Emmanuel Macron brainwashe à contretemps

« On raconte une histoire abracadabrantesque », s’indignait Jacques Chirac, interrogé sur une affaire immobilière impliquant la mairie de Paris. Les commentaires s’étaient alors focalisés sur l’adjectif plutôt que sur l’affaire elle-même(1). Emmanuel Macron recourt-il au même subterfuge quand il déclare dans la presse quotidienne régionale, le 7 juin : « Certains préfèrent pendant ce temps-là brainwasher sur l'invasion du pays et les derniers faits divers » ?

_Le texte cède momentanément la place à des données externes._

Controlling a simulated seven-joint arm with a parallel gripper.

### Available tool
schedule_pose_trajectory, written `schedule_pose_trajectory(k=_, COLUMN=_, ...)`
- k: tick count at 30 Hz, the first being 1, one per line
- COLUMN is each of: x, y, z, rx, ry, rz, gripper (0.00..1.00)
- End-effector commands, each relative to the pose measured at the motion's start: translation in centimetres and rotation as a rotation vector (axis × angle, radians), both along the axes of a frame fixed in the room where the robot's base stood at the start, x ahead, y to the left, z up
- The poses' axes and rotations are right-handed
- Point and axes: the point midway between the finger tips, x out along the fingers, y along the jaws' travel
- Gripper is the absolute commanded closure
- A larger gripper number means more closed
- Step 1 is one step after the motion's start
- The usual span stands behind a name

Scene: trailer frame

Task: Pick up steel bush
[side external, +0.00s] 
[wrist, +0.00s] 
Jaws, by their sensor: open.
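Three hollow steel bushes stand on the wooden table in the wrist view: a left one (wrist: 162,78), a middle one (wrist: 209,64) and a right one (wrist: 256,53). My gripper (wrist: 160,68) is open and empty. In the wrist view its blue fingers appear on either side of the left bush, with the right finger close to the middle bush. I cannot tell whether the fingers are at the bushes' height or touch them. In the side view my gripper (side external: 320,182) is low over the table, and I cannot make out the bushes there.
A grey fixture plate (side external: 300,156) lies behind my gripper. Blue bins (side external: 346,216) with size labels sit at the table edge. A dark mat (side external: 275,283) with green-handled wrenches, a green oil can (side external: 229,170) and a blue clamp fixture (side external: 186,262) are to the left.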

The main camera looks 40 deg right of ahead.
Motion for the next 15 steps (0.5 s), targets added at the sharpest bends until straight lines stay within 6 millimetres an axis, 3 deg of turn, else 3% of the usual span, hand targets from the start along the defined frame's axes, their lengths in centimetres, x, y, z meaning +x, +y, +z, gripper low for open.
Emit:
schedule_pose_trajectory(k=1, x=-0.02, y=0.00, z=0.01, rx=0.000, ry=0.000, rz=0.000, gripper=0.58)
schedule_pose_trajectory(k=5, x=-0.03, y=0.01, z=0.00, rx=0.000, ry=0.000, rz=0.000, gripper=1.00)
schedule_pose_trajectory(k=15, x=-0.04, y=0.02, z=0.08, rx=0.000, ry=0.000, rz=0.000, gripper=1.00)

C’est peu probable. De ses propos prononcés à l’occasion de la troisième conférence de l’ONU sur les océans, les journalistes retiennent d’abord : « Je ne suis pas content de ce que j’ai pu voir ces derniers jours », à propos de reculs gouvernementaux sur des sujets écologiques. Cependant, Maurice Szafran note :

Dans ces confidences accordées à nos confrères, une autre « petite phrase » est passée inaperçue, en réalité stupéfiante. « Certains préfèrent « brainwasher » (opérer un lavage de cerveau, ndlr) sur l’invasion du pays et les derniers faits divers. »(2)

Peut-être en effet la phrase serait-elle passée vraiment inaperçue sans l’étrange « brainwasher ». Mais ce verbe attire l’attention sans la justifier à lui seul. Il ne présente pas l’intérêt littéraire d’un vocable emprunté à Arthur Rimbaud. Il introduit plutôt qu’il n’occulte « l’invasion du pays et les derniers faits divers ».

Et si le logos de la petite phrase tient pour beaucoup à ce « brainwasher », son pathos réside plutôt dans les deux derniers mots. Sarah Knafo le relève aussitôt sur X : « Il y a des parents qui enterrent leur fils de 17 ans. Et un Président qui appelle ça "brainwasher"sur un fait divers. Qu’il ose leur dire en face. » Le tweet est vu 400 000 fois en deux jours. Le franglais de pacotille aggrave ce que la locution « fait divers » a de minoratif alors qu’elle désigne une préoccupation majeure de l’opinion à ce moment.

« À l’évidence [Emmanuel Macron] vise l’extrême-droite », estime Maurice Szafran. Mais une fois de plus, son tir fait ricochet. Pire : il alimente trop aisément son ethos déjà dégradé : « un mot franglais bricolé, ça lui ressemble bien… » De fait, il lui arrive d’introduire des anglicismes ou des mots anglais dans ses déclarations (« Je veux que la France soit une start-up nation », « Il faut maintenant être dans un agenda de réalisation »…).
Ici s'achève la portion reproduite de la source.